Страх в контексте философской рефлексии Рене Жирара
Автор: Ромашко Наталья Владимировна, Орлов Михаил Олегович
Журнал: Общество: философия, история, культура @society-phc
Рубрика: Философия
Статья в выпуске: 8, 2022 года.
Бесплатный доступ
В статье изучается понятие страха в его философском и религиозном аспектах. Авторы рассматривают интерпретацию страха в античной и средневековой философии, в трудах С. Кьеркегора и русского мыслителя Н.А. Бердяева. Особое внимание уделено понятию религиозного страха, характер которого расскрывается здесь с позиций христианской религии и опорой на Священное Писание. Авторы анализируют некоторые сюжеты из Нового Завета и исследуют их в контексте философии и теологии франкоамериканского религиоведа и антрополога Р. Жирара. Данное исследование показывает, что существует связь страха и миметического желания. Также авторы статьи приходят к выводу, что страх в контексте драматической теологии можно считать неким двигателем евангельской истории спасения мира.

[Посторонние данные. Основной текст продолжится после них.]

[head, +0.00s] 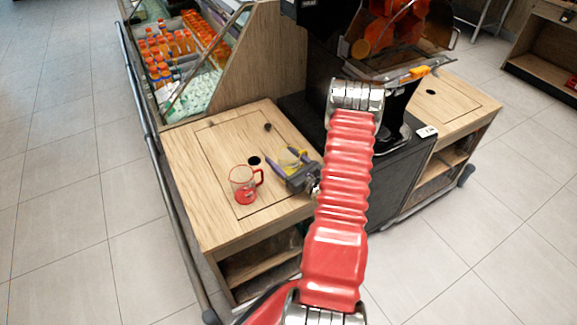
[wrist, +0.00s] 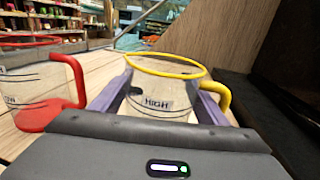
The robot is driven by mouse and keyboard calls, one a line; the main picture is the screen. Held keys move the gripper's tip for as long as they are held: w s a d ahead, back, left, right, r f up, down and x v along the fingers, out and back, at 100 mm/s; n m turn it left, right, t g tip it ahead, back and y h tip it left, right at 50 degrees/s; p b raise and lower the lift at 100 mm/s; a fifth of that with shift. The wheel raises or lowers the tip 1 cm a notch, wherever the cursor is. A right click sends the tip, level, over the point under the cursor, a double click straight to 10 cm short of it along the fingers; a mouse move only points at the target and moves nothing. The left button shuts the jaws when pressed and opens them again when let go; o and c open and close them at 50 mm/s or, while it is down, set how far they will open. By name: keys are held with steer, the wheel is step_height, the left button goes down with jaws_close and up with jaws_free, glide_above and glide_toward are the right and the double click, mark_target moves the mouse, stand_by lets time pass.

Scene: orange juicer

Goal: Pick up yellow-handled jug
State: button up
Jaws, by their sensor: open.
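The yellow-handled jug (wrist: 160,92) is clear, with a yellow rim, a yellow handle on the right and a "HIGH" label. It stands upright between the two purple fingers of my gripper (wrist: 157,100) in the wrist view. The fingers are open, one on each side of it; I cannot tell whether either touches it. In the head view my gripper (head: 287,157) is low over the wooden counter, and only a bit of the jug's yellow rim (head: 296,152) shows; the rest is hidden or too small to make out.
A red-handled jug (head: 243,185) stands close by, left of my gripper; it also shows in the wrist view (wrist: 40,85). The wooden counter (head: 205,150) has a dark hole. The black juicer stand (head: 385,185) is to the right. A chilled bottle display (head: 170,60) is behind.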

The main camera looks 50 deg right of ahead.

Страх, кьеркегор, бердяев, драматическая теология, жирар, миметическое желание, евангелие, христианство
Короткий адрес: https://sciup.org/149140424
IDR: 149140424 | DOI: 10.24158/fik.2022.8.2
Текст научной статьи Страх в контексте философской рефлексии Рене Жирара
Страх – очень важное чувство; это ощущение, возникающее при угрозе. Понятие страха весьма обширно, полярно и многолико. Данное чувство может быть полезным, а может довести человека до смерти; может иметь причину, а может быть неопределенным. Бояться можно за себя, а можно и за другого человека. Страх может проявляться как непосредственно страх (боязнь, тревога, волнение, беспокойство), а может скрываться за маской другого чувства (агрессии, обмана, стыда и т. п.). От страха либо убегают, либо вступают с ним в борьбу.
Страх преследует человека с самых древних времен и сопровождает его от рождения до смерти. Человек живет в состоянии постоянной обороны, с чувством, что всегда необходимо защищаться от каких-либо опасностей. К слову, на то всегда есть объективные причины. Помимо
собственных внутренних конфликтов, человека раздирает страх, возникающий от катастроф, геноцидов, катаклизмов, повсеместно распространенных конфликтов и насилия, которыми полна история цивилизаций. Страх движет историей.
В данной статье мы рассмотрим общие понятия страха, как его трактовали в философии, дадим определение такому виду христианского страха, как страх Божий. Также коротко рассмотрим основные положения драматической теологии и определим, какую роль в данной концепции играет понятие страха.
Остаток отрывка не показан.